Back in 1998 when I was living in downtown Salt Lake City, in a pretty sketchy neighborhood, or I guess as sketchy as a neighborhood in Utah could possibly be (where people smoke cigarettes! and drink tea!), someone broke into my four-door Honda Accord and stole my state-of-the-art JVC cassette stereo. And I was hopping mad about it until I noticed that the thief had broken in through one of those small triangular windows in the backseat, making the clean-up and repair minimal. He could have smashed any of the four bigger windows, or even the windshield, but he didn’t. He cared that much.
That is a thief making his mama proud.
I should have opened up comments on my last post (so I will on this one) because many of you have sent me stories of your own encounters with car thieves, and my God, they are too good to keep to myself. Like this one from Alyssa:
My friend and her boyfriend were driving across the country back to college with an entire carload of stuff when the car was stolen.
They were stranded in Arizona, but managed to get back to Chicago where they got a call that the car had been recovered.
There was almost nothing left of the carload of stuff, save for one thing – every last book.
So at least we can rest easy knowing that the thieves have our crap, but we can kick their asses on Jeopardy.

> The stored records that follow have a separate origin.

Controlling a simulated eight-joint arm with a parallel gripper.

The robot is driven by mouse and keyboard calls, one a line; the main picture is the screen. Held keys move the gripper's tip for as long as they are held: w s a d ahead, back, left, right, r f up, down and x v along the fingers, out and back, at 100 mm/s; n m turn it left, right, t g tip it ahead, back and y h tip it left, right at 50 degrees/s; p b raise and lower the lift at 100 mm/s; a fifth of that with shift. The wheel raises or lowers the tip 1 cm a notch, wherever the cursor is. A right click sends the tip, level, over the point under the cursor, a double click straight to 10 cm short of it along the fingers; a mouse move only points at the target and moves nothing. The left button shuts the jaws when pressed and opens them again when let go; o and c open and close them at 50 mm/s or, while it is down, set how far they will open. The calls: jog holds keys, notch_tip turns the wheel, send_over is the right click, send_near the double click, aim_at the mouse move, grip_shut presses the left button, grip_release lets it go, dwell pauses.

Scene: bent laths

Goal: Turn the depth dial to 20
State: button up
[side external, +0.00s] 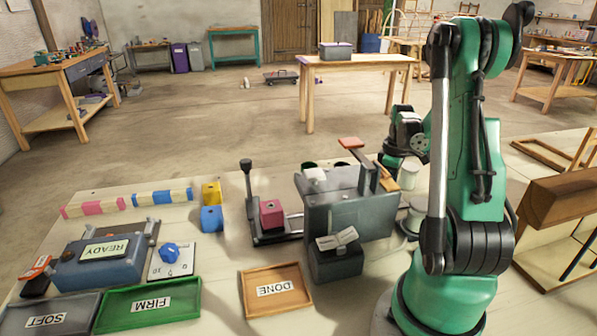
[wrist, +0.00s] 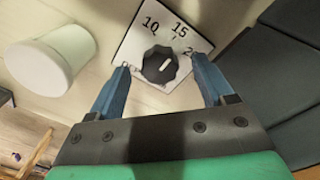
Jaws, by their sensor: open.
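The depth dial shows in the wrist view as a black knob (wrist: 159,67) on a white plate (wrist: 130,50) marked 10, 15 and a partly hidden number starting with 2. A short white mark on the knob points up and right, roughly between 15 and that number; its exact reading is unclear. My gripper (wrist: 161,68) is open, with one blue finger on each side of the knob and a visible gap to each. In the side view I cannot make out this dial or the fingertips, near the grey machine (side external: 345,215) and my arm.
A white round-topped thing (wrist: 52,60) stands left of the dial plate, and dark grey panels (wrist: 285,70) lie close on the right. In the side view, another dial with a blue knob (side external: 169,252) sits beside the READY box (side external: 95,270). A DONE tray (side external: 276,307) lies in front.

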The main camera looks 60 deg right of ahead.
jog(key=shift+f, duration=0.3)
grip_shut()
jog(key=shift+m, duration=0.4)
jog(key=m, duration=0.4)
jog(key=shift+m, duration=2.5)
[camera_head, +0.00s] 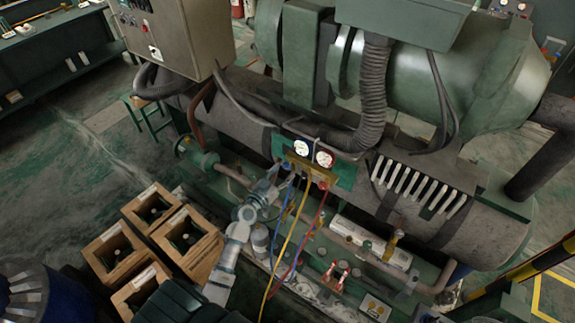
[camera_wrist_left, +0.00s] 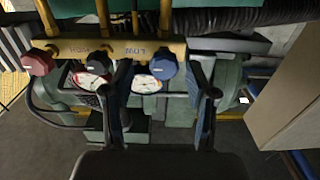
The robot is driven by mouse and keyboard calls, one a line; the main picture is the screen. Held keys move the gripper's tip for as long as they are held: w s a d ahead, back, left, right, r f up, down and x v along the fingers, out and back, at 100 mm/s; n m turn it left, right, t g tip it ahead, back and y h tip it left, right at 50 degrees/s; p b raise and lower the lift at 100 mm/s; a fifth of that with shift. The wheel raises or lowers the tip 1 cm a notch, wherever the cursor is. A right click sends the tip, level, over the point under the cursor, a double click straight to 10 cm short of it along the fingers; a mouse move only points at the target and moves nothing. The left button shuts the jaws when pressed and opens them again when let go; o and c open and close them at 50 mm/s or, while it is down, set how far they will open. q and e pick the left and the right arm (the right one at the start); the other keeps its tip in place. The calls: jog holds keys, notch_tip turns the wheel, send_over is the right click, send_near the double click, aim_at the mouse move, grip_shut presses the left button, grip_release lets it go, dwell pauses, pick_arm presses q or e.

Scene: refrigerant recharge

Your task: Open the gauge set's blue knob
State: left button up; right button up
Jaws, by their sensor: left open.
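The gauge set is a brass manifold (camera_head: 303,173) with two round gauges (camera_head: 312,152) on a green plate at the front of the machine. In the left wrist view it appears inverted, with the blue knob (camera_wrist_left: 163,64) under the "LOW" lettering and the red knob (camera_wrist_left: 38,62) at the left. My left gripper (camera_wrist_left: 160,76) is open; the blue knob appears between its two spread fingers, and I cannot tell whether they touch it. In the head view my left gripper (camera_head: 277,174) is beside the manifold's left end. My right gripper is out of view.
Blue, yellow (camera_head: 284,245) and red hoses hang from the manifold. A thick black corrugated hose (camera_head: 374,85) runs above it. A grey control box (camera_head: 180,35) stands at upper left. Wooden crates (camera_head: 113,250) sit on the floor at lower left.

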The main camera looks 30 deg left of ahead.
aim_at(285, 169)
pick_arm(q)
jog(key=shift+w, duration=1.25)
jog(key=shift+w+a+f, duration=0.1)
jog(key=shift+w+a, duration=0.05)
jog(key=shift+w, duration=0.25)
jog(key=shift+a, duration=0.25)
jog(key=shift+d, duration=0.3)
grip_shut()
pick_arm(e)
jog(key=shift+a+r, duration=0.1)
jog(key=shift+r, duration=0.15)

Shit. You’ve gotta believe something.
Jon and I heard recently that Utah has one of the largest rates of car stereo theft in the country, and we were sitting around trying to figure out why, what is it about Utah? And why car stereos? And the only thing we could come up with is that thieves in Utah are so inbred — see: a history of half-brothers and sisters getting it on at the compound — that they are too dumb to know how to steal anything of real value. LIKE THE ACTUAL CAR. And when I think about it that way it just makes Utah seem so cute.